Ok, now I can tell.....

Discussion in 'Curio & Relics Forum' started by robsguns, Jun 7, 2004.

  1. robsguns

    robsguns Member

    Apr 24, 2004
    Jacksonville, NC

    1909 Argentines, complete except for the stock. I ordered one of each. These are the turned down bolts, carbines I guess, though they dont say carbine in the description. I've emailed and confirmed. Darn near any stock will fit these, so thats not an issue. I just love the one I already have, so I figured what the heck, these are a good buy, in my opinion. You can get a stock set from Numrich if you want, for about 50.00, but I'm not sure you'll get what you want, I've never had a warm fuzzy for Numrich. I might chance it after the Argies arrive, if the ones I get are really nice.
  2. Xracer

    Xracer *TFF Admin Staff Mediator*

    Sounds like a good deal Rob. The Argentine Mauser is a nice strong action, and 7.65x53mm is a fine hunting caliber (though not the easiest cartridge to find).

    I'm sure there are a whole bunch of aftermarket sporter stocks out there that'll fit that action.

  3. robsguns

    robsguns Member

    Apr 24, 2004
    Jacksonville, NC

    I received the rifles Friday. I've been cleaning and disassembling, not in that order. Anyway, the barrels are in good shape inside, but there is some heavy rust on one of them on the outside of the barrel. I'm wondering about just how much pitting is too much. There is light to moderate surface rust in many spots over both rifles. Some of the rust is not repairable, removable yes, but the pits will remain.

    One rifle can be described like this: receiver in the white, surface rust covers the receiver. Barrel bore extremely dirty, but good rifling. Some surface rust on the barrel, and other parts of the rifle, but in workable condition, with no repairs required.

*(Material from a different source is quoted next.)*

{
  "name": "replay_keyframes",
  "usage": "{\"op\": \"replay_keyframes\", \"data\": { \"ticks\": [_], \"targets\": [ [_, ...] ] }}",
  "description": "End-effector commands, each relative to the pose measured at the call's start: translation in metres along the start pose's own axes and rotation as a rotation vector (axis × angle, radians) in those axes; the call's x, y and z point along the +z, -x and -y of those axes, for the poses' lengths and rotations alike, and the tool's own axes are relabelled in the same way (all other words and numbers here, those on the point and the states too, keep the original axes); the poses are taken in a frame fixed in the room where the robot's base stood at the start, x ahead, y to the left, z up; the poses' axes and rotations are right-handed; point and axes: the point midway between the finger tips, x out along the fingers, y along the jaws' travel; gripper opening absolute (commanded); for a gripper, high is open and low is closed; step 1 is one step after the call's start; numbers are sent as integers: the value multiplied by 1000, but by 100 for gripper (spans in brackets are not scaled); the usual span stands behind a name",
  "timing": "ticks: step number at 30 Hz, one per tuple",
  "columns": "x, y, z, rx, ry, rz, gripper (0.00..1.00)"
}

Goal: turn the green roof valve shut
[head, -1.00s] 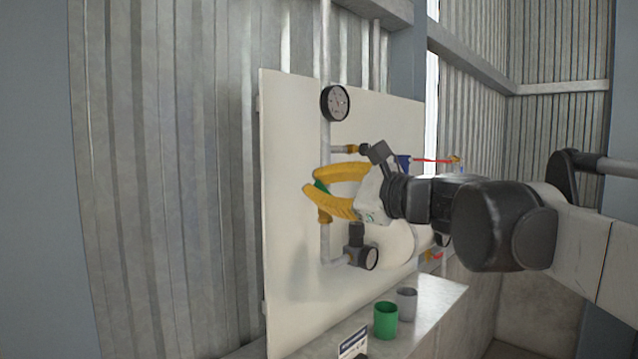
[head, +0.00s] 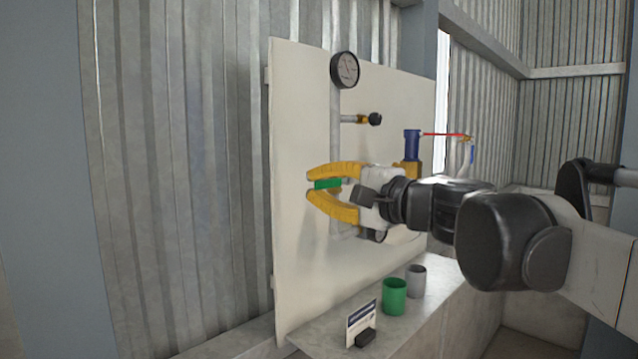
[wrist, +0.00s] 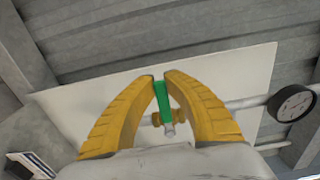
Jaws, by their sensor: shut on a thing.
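The green valve handle (head: 328,183) is on the vertical pipe (head: 336,125) of the white panel. In the head view it lies roughly level, across the pipe. My gripper (head: 311,185) has its yellow fingers above and below the handle and is shut on it. In the wrist view the green handle (wrist: 161,98) sits between the fingertips (wrist: 159,79), with brass fittings (wrist: 152,120) and pipe behind. The fingers and palm hide much of the valve body.
A gauge (head: 345,70) and black-ended side fitting (head: 375,119) are above my gripper. A blue-topped brass fitting (head: 412,148) is just behind it. On the ledge below are a green cup (head: 394,297), grey cup (head: 416,283), small sign (head: 360,322) and black block (head: 366,339).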

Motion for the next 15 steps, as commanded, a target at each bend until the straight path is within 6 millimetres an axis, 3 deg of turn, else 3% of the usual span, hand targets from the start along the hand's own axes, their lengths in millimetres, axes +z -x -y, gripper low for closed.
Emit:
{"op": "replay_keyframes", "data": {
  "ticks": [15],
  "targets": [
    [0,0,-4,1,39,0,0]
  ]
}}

    The other one is in similar condition, although I believe its receiver is suppose to be blue, and is just very worn. The front site is broken, not the base, just the site. This one is the one that has a barely visible crest on the receiver, but some of its parts have the 'hand in hand' mark on it, which is nice. The serial number on the bolt of this one is partially missing.

    All in all, these are not rifles for anyone that wants to do anything with them other than put a stock on it, throw it in the back of the truck and shoot it once in a while. You could sporterize one if you wanted, or spend a lot of time and/or money restoring one, but you would end up with a rifle that still isnt worth what you have into it, so I'd stick with just tossing a stock on one and using it as a rifle in the corner, back of the pickup seat, in a scabbard on the tractor, etc., and not worry about anyone or anything hurting it.

    So, in conclusion, collectors-dont bother, fans of the cartridge and action for shooting-go for it, and those that dont care what a gun looks like and would like to have a gun they dont have to ever worry about cleaning or having rust on it-this is your kind of gun.
  4. merc

    merc New Member

    Jun 30, 2003
    Pelham, NH
    Thanks for the report on your Mausers.
    That was a good report for anyone wanting to know what they would get without listening to the company's ad.
    I think that the price for what you describe is still a pretty good deal.
    It is always fun to buff the metal--reblue and oil everything--put on a cheapo, crappy stock that you refinished into a beauty yourself and viola.
    You will end up with a decent bang around rifle that looks 1/2 decent.